■ Given request:
Pictures aside, quote the whole listing exactly.

■ Material provided:

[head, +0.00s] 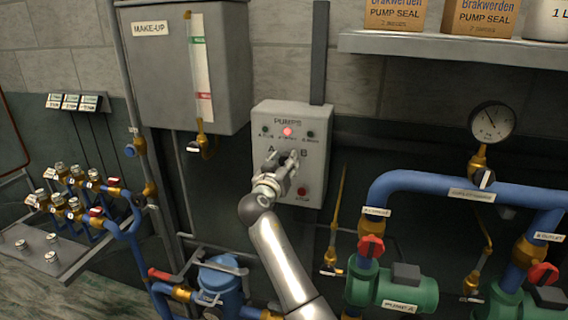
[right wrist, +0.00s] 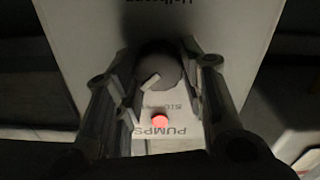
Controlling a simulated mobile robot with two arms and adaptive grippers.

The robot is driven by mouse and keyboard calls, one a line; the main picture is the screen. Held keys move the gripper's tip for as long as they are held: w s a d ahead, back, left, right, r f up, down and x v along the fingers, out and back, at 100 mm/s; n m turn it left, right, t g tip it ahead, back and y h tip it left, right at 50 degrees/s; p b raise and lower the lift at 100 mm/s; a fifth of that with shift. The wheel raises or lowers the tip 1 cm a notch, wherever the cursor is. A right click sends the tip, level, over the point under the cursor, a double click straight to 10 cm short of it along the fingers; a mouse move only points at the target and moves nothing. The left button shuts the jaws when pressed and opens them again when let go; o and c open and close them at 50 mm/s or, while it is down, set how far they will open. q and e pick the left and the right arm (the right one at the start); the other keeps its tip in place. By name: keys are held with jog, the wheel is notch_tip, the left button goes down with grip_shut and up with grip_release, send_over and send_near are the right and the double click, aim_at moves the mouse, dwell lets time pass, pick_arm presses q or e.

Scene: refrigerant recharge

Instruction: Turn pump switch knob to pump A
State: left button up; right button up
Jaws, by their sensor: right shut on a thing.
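The grey pump panel (head: 262,112) hangs on the wall in the middle of the head view, with letters A and B on it. The pump switch knob (right wrist: 161,70) is round and dark with a pale pointer mark, which lies toward the lower left in the right wrist view. That view shows the panel text upside down. My right gripper (head: 288,160) is at the panel and hides most of the knob in the head view. In the right wrist view its fingers (right wrist: 163,85) stand on both sides of the knob, shut on it. My left gripper is not in view.
A red lamp (head: 288,131) glows on the panel, and a red button (head: 302,190) sits lower right. The make-up tank (head: 188,70) is upper left, a shelf (head: 450,46) with boxes upper right. Blue pipes (head: 420,182) and a green pump (head: 385,288) stand lower right.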

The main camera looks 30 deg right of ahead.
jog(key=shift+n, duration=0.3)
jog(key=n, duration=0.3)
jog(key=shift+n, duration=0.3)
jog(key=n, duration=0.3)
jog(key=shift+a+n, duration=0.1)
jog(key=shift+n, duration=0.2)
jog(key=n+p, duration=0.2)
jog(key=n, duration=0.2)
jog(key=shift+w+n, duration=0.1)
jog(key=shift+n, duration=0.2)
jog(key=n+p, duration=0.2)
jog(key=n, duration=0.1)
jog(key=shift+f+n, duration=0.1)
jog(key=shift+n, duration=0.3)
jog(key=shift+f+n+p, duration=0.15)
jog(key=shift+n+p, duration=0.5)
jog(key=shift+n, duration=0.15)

■ Written response:
[head, +0.00s] 
[right wrist, +0.00s] 
Controlling a simulated mobile robot with two arms and adaptive grippers.

The robot is driven by mouse and keyboard calls, one a line; the main picture is the screen. Held keys move the gripper's tip for as long as they are held: w s a d ahead, back, left, right, r f up, down and x v along the fingers, out and back, at 100 mm/s; n m turn it left, right, t g tip it ahead, back and y h tip it left, right at 50 degrees/s; p b raise and lower the lift at 100 mm/s; a fifth of that with shift. The wheel raises or lowers the tip 1 cm a notch, wherever the cursor is. A right click sends the tip, level, over the point under the cursor, a double click straight to 10 cm short of it along the fingers; a mouse move only points at the target and moves nothing. The left button shuts the jaws when pressed and opens them again when let go; o and c open and close them at 50 mm/s or, while it is down, set how far they will open. q and e pick the left and the right arm (the right one at the start); the other keeps its tip in place. By name: keys are held with jog, the wheel is notch_tip, the left button goes down with grip_shut and up with grip_release, send_over and send_near are the right and the double click, aim_at moves the mouse, dwell lets time pass, pick_arm presses q or e.

Scene: refrigerant recharge

Instruction: Turn pump switch knob to pump A
State: left button up; right button up
Jaws, by their sensor: right shut on a thing.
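The grey pump panel (head: 262,112) hangs on the wall in the middle of the head view, with letters A and B on it. The pump switch knob (right wrist: 161,70) is round and dark with a pale pointer mark, which lies toward the lower left in the right wrist view. That view shows the panel text upside down. My right gripper (head: 288,160) is at the panel and hides most of the knob in the head view. In the right wrist view its fingers (right wrist: 163,85) stand on both sides of the knob, shut on it. My left gripper is not in view.
A red lamp (head: 288,131) glows on the panel, and a red button (head: 302,190) sits lower right. The make-up tank (head: 188,70) is upper left, a shelf (head: 450,46) with boxes upper right. Blue pipes (head: 420,182) and a green pump (head: 385,288) stand lower right.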

The main camera looks 30 deg right of ahead.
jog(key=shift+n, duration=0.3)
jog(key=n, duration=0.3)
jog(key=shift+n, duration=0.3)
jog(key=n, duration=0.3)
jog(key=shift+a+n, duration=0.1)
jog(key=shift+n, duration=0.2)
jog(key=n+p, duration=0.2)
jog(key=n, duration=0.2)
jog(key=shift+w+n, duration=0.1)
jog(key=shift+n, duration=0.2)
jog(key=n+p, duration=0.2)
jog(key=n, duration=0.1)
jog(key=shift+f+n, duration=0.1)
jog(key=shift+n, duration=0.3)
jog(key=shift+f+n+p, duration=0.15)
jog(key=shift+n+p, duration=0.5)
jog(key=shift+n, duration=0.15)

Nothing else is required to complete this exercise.